> _PROBLEM STATEMENT_
Everything from the line with "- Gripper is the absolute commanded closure" through the line with "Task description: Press" should be repeated exactly, both of those lines included, and nothing else.

— start INFORMATION PROVIDED —

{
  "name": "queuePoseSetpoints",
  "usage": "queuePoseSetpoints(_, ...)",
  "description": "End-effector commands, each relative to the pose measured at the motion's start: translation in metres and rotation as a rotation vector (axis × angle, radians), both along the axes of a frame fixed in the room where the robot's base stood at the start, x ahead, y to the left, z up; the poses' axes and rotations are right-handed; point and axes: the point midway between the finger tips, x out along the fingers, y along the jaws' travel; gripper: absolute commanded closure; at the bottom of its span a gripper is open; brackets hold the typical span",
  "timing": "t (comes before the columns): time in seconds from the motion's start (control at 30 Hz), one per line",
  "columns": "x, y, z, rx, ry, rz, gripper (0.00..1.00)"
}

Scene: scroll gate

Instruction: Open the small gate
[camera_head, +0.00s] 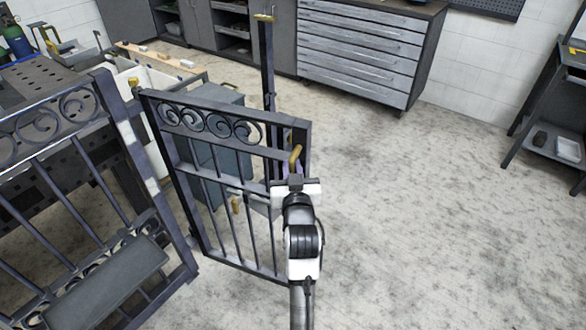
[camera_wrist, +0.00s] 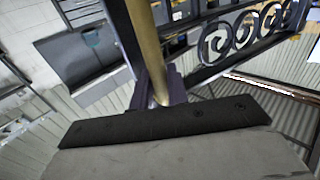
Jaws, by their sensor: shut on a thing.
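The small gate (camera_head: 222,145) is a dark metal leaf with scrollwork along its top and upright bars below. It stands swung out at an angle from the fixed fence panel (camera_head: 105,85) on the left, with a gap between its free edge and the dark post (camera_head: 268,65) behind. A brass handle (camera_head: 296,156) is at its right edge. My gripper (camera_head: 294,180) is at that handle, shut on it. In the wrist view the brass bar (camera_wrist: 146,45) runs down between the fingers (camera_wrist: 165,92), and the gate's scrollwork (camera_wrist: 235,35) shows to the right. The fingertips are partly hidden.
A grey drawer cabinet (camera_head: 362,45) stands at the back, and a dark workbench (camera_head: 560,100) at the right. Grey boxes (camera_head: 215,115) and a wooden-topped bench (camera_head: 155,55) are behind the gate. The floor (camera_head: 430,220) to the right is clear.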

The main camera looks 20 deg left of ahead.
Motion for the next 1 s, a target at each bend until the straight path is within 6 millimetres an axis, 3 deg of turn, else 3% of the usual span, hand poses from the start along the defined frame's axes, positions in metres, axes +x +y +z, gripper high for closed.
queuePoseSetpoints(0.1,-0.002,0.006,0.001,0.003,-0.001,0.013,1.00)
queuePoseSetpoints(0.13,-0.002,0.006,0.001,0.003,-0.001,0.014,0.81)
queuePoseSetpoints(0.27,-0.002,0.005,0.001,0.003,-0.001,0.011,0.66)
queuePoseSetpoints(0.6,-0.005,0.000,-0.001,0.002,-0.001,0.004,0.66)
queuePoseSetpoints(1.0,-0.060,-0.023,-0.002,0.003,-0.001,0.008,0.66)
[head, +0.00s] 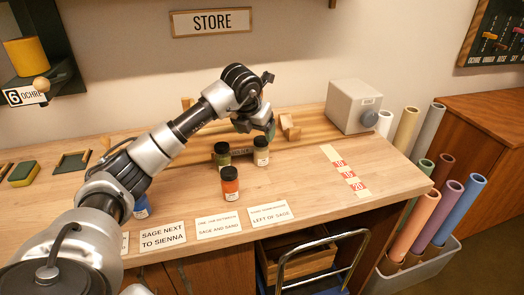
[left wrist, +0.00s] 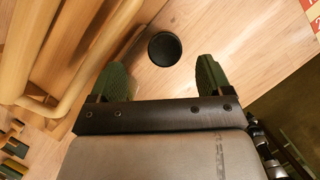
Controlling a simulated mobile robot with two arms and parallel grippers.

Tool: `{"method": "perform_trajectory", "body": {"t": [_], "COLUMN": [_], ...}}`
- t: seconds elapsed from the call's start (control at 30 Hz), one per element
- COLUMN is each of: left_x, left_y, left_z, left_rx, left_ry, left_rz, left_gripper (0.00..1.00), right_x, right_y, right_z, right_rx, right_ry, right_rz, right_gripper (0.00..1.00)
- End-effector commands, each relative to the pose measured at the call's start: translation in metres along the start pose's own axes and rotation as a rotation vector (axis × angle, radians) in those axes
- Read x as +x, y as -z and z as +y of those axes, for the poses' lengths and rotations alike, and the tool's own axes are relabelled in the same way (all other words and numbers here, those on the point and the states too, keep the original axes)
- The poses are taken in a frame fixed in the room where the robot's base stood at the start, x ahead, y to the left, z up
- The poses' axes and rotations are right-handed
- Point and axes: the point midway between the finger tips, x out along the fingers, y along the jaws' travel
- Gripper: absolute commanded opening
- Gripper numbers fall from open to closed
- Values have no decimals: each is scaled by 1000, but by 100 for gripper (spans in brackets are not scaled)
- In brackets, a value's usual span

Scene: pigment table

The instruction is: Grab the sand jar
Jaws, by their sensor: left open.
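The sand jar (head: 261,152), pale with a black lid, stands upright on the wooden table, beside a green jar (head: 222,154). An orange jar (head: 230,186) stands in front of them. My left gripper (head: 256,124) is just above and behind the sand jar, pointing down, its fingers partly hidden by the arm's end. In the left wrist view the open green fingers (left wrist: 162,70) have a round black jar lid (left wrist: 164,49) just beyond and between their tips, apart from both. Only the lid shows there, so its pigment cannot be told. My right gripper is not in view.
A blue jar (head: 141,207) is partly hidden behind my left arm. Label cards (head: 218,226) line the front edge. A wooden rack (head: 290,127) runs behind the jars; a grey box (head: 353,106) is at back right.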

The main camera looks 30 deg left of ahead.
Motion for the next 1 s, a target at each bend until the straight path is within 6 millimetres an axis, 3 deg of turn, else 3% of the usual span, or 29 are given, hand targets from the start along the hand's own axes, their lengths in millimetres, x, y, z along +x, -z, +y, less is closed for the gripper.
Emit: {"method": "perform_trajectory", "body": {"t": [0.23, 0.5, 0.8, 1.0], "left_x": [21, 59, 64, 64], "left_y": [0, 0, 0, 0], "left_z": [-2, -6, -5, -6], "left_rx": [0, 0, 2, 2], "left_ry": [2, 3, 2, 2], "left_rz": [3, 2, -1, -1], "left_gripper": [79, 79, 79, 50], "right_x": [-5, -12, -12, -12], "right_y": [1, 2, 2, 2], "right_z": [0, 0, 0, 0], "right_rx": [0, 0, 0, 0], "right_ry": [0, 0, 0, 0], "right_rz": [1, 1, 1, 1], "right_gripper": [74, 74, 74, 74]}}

— end INFORMATION PROVIDED —
— start INFORMATION PROVIDED —

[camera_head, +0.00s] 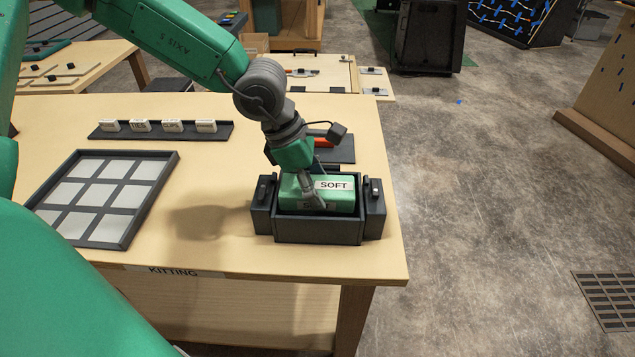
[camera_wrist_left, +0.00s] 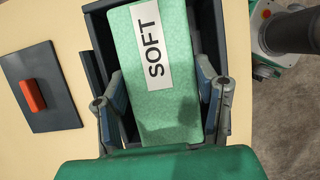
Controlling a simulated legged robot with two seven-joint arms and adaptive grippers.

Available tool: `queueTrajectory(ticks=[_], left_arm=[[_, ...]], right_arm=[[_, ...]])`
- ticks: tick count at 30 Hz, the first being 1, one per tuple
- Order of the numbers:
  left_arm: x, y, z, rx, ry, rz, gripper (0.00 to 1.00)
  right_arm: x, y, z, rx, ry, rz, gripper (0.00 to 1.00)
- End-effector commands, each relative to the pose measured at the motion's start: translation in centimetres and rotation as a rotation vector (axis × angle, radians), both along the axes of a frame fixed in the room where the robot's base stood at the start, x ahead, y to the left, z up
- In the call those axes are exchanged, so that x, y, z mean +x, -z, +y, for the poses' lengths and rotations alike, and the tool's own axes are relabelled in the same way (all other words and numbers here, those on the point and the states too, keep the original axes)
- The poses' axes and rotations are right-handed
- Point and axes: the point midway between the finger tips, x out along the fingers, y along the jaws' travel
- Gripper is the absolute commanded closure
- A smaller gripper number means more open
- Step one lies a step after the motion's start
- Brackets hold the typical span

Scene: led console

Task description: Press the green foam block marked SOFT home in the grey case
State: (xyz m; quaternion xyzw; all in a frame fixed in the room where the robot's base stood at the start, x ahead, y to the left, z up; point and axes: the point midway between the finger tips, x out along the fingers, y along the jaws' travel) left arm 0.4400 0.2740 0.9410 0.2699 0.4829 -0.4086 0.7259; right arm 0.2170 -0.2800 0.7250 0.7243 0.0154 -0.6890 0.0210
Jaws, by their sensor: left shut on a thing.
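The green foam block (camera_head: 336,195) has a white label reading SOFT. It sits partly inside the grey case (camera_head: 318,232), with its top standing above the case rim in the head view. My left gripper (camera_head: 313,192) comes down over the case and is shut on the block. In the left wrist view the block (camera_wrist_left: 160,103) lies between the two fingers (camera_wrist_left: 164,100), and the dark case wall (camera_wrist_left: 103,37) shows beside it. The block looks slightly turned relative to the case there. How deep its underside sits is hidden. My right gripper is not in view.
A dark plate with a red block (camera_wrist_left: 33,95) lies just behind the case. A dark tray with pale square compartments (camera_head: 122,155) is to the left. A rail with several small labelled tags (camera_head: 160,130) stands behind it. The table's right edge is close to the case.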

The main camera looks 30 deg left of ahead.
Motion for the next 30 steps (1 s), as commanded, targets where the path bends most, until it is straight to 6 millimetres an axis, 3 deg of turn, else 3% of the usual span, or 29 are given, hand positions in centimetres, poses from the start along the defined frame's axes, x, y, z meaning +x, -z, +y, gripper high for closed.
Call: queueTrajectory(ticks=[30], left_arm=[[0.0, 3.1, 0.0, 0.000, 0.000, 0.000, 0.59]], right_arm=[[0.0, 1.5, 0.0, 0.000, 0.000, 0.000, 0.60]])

— end INFORMATION PROVIDED —

> _WRITTEN RESPONSE_
- Gripper is the absolute commanded closure
- A smaller gripper number means more open
- Step one lies a step after the motion's start
- Brackets hold the typical span

Scene: led console

Task description: Press the green foam block marked SOFT home in the grey case

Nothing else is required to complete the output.